Perfection. We all know that it’s not possible to be perfect. And yet, it’s all we strive for, each of us in one way or another.

Much of the time, this perfection obsession manifests itself through the need to look a certain way: stylish, fit, professional, polished, smart, artistic, unique… It’s so ingrained in us to appear as we believe we should, and reject anything less than, well, perfect, that we hardly even notice it when the little people in our lives are right there- standing right there- when we say something like “I look fat.” True story.


I was walking out the door over the weekend with my twins on our way to a 6-year-old birthday party, and I admittedly had not been being very nice to myself. I was stuck in a headspace locked-in by a lengthy and unconscious baseline of negative self-talk, and I didn’t even see one of my kids standing there when I said to my partner, “ugh, I look fat today” — Lemme say, obviously I’m not fat! And I’m genuinely not concerned about that ever being a realistic problem for me. But to the little ears passively absorbing their parent’s words, the message was anything but flippant. Thankfully, I have the kind of partner who quietly called me out on the spot with a reminder to be “body positive”, head-nodding to the 5-year-old putting on her shoes just a couple feet away. So, standing there in the threshold of my house, I fumbled my way out of the loatheful ditch I’d been digging and quickly said, “well, I feel healthy and strong!”, which was true, duh. And you know what, even though I was saying it for my little girl, I felt a weight lift off my shoulders. But as we drove off to the party, I was at once grateful that my wife was standing there to catch me and worried by how many times she may not have been there in the past, or will not be there the next time. And that’s something I need to be more mindful of. If I can’t get myself out from beneath the “haze” for my own good, then I need to do it for the little girls who still believe that everyone is beautifully, perfectly imperfect.

We spend so much time talking about being body positive, talking about raising our girls to be powerful, self-accepting beings who make their voices heard, follow their dreams, and allow themselves to succeed that we forget how the micro moments, standing in the threshold of our own homes truly shape EVERYTHING. It’s not their schools, or their peers, or the shows they watch: It’s the people closest to them. It’s us.
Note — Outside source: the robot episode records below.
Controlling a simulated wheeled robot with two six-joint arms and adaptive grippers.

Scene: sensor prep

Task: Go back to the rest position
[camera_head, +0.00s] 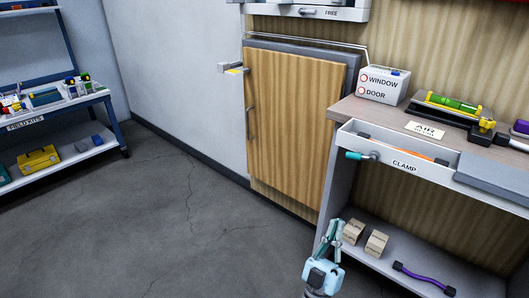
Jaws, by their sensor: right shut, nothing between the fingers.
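My right gripper (331,242) shows at the bottom of the head view, light blue with teal fingers pointing up. It is shut and empty. It is in front of the left edge of the workbench, and in the picture it overlaps the bench's left leg and lower shelf. I cannot tell how far it is from them. My left gripper is not in view.
The workbench (349,109) stands at right with an open drawer labelled CLAMP (404,166). Boxes (376,243) and a purple cable (425,280) lie on its lower shelf. A wooden cabinet door (290,120) is behind. Blue shelving (104,96) stands left. The middle floor is clear.

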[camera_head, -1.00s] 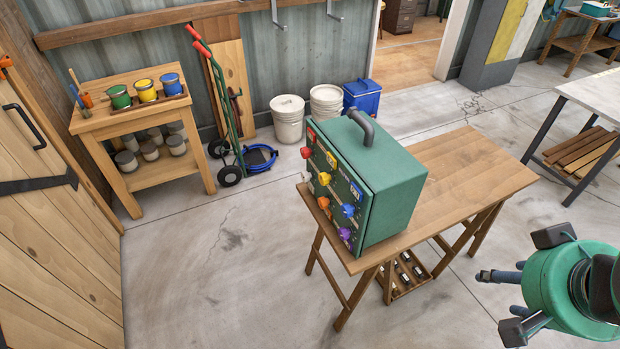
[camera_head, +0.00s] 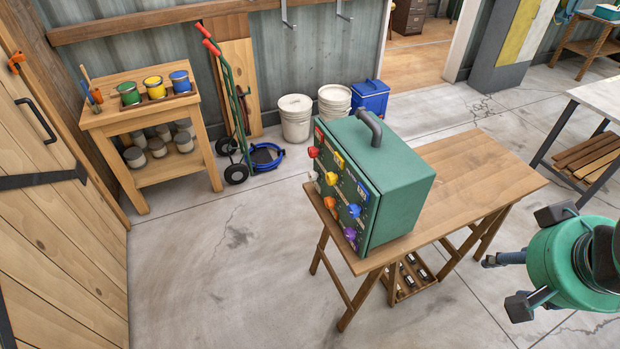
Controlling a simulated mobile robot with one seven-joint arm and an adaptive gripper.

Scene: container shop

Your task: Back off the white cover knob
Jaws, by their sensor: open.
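A green metal box (camera_head: 405,190) with a dark top handle stands on the wooden trestle table. Its front faces left and carries several coloured knobs: red (camera_head: 313,152), yellow (camera_head: 331,178), orange (camera_head: 329,202), blue (camera_head: 354,210) and purple (camera_head: 350,233). A small pale shape, possibly the white cover knob (camera_head: 313,176), shows at the panel's left edge below the red knob; its details are too small to tell. My gripper (camera_head: 507,281) is open at the right, apart from the box and beyond the table's right side, with nothing seen between its fingers.
The trestle table (camera_head: 480,175) is bare to the right of the box. Open concrete floor lies left of it. A paint-can stand (camera_head: 150,125), a hand truck (camera_head: 235,130), white buckets (camera_head: 295,117) and a blue bin (camera_head: 370,96) line the back. A wooden door (camera_head: 60,220) is at left.

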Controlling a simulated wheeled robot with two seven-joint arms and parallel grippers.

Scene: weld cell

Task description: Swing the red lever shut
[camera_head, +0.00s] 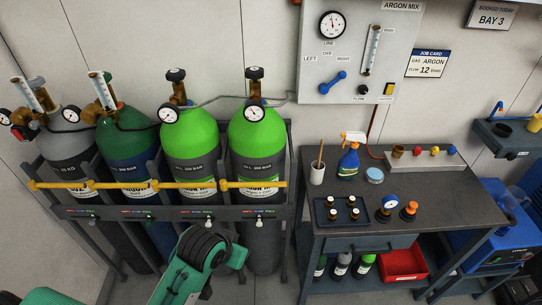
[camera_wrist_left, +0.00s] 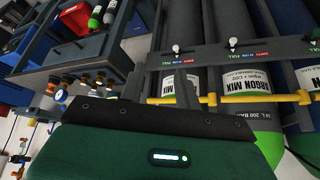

At the party, there were several other moms who stuck around to help out and socialize, and I kid you not, EVERY SINGLE WOMAN I encountered made a comment about how bad she looked, how she really shouldn’t be eating that pizza crust her kid just gave her, how she really should get to the gym, how she just started a “special diet”. I didn’t know these ladies before this day, and so it’s not as if these comments came about as a result of a quiet, personal conversation. It’s the first thing they announced. Apologizing for not being perfect. Making excuses for enjoying themselves. It really rang my bell to observe this right after the moment I said these very things at the threshold of my house. It’s a little embarrassing to out myself like this, but I think we all should be a little embarrassed, no? Because we’re SO MUCH better than this.
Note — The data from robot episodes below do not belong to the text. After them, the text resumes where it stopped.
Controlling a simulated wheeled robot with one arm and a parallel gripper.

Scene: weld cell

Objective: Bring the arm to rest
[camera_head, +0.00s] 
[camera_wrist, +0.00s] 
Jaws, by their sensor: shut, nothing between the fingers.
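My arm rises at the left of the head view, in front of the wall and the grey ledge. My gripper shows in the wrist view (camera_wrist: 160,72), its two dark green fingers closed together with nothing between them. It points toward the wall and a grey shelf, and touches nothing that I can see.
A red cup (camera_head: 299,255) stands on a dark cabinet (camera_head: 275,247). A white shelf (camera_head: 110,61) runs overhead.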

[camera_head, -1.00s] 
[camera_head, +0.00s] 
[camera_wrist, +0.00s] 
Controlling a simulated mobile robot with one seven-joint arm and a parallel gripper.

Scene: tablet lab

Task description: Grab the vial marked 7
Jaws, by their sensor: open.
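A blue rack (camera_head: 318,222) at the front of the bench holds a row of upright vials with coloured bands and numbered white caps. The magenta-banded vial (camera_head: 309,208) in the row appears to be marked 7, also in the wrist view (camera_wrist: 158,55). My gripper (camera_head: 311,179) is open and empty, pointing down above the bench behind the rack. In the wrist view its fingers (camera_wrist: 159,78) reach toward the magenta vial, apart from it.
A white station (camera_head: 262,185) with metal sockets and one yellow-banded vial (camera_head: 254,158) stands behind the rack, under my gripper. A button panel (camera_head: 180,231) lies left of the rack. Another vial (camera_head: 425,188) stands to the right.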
Ladies, we need to stop talking poorly about ourselves, and especially stop calling ourselves fat and ugly in the presence of your kids. They can’t afford for us to put that on them. We need to start practicing, out loud, how good we feel. How grateful we are for the ability to get up and walk around. For our health and vitality. For our presence of mind. Let’s not teach our children to hate themselves for being imperfect. Let’s praise them for it! It’s going to be hard, and not one of us is going to approach this perfectly — but isn’t that what life is all about?